> [Your task]
Give every line of the material again, exactly as written.

> [Supplied information]
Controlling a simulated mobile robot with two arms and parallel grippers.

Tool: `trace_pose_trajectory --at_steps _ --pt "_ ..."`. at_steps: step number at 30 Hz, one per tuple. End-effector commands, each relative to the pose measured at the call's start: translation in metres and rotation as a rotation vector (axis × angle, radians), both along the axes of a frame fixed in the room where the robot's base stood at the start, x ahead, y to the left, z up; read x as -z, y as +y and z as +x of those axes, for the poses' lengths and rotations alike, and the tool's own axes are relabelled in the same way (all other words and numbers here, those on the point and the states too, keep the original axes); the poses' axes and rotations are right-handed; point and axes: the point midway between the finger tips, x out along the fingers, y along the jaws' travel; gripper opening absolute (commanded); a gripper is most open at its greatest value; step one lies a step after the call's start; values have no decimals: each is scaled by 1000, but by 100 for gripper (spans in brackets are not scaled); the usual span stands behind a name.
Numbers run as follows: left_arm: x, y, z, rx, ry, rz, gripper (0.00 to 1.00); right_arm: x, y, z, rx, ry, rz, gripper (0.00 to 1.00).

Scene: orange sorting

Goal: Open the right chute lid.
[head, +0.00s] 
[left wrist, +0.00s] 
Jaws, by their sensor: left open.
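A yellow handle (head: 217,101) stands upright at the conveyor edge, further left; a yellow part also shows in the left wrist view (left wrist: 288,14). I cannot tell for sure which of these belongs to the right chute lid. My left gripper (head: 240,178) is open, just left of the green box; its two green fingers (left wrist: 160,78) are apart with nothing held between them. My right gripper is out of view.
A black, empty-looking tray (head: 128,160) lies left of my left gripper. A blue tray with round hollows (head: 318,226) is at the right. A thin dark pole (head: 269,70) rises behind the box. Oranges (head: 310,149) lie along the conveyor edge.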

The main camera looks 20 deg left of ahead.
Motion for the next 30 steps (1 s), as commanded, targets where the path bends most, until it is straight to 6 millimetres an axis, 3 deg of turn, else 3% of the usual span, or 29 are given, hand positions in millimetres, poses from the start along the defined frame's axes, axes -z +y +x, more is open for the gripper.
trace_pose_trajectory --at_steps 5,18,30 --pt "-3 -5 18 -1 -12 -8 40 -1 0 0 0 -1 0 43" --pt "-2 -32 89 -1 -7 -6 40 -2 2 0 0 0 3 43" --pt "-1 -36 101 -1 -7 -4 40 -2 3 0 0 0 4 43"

> [Answer to this problem]
Controlling a simulated mobile robot with two arms and parallel grippers.

Tool: `trace_pose_trajectory --at_steps _ --pt "_ ..."`. at_steps: step number at 30 Hz, one per tuple. End-effector commands, each relative to the pose measured at the call's start: translation in metres and rotation as a rotation vector (axis × angle, radians), both along the axes of a frame fixed in the room where the robot's base stood at the start, x ahead, y to the left, z up; read x as -z, y as +y and z as +x of those axes, for the poses' lengths and rotations alike, and the tool's own axes are relabelled in the same way (all other words and numbers here, those on the point and the states too, keep the original axes); the poses' axes and rotations are right-handed; point and axes: the point midway between the finger tips, x out along the fingers, y along the jaws' travel; gripper opening absolute (commanded); a gripper is most open at its greatest value; step one lies a step after the call's start; values have no decimals: each is scaled by 1000, but by 100 for gripper (spans in brackets are not scaled); the usual span stands behind a name.
Numbers run as follows: left_arm: x, y, z, rx, ry, rz, gripper (0.00 to 1.00); right_arm: x, y, z, rx, ry, rz, gripper (0.00 to 1.00).

Scene: orange sorting

Goal: Open the right chute lid.
[head, +0.00s] 
[left wrist, +0.00s] 
Jaws, by their sensor: left open.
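A yellow handle (head: 217,101) stands upright at the conveyor edge, further left; a yellow part also shows in the left wrist view (left wrist: 288,14). I cannot tell for sure which of these belongs to the right chute lid. My left gripper (head: 240,178) is open, just left of the green box; its two green fingers (left wrist: 160,78) are apart with nothing held between them. My right gripper is out of view.
A black, empty-looking tray (head: 128,160) lies left of my left gripper. A blue tray with round hollows (head: 318,226) is at the right. A thin dark pole (head: 269,70) rises behind the box. Oranges (head: 310,149) lie along the conveyor edge.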

The main camera looks 20 deg left of ahead.
Motion for the next 30 steps (1 s), as commanded, targets where the path bends most, until it is straight to 6 millimetres an axis, 3 deg of turn, else 3% of the usual span, or 29 are given, hand positions in millimetres, poses from the start along the defined frame's axes, axes -z +y +x, more is open for the gripper.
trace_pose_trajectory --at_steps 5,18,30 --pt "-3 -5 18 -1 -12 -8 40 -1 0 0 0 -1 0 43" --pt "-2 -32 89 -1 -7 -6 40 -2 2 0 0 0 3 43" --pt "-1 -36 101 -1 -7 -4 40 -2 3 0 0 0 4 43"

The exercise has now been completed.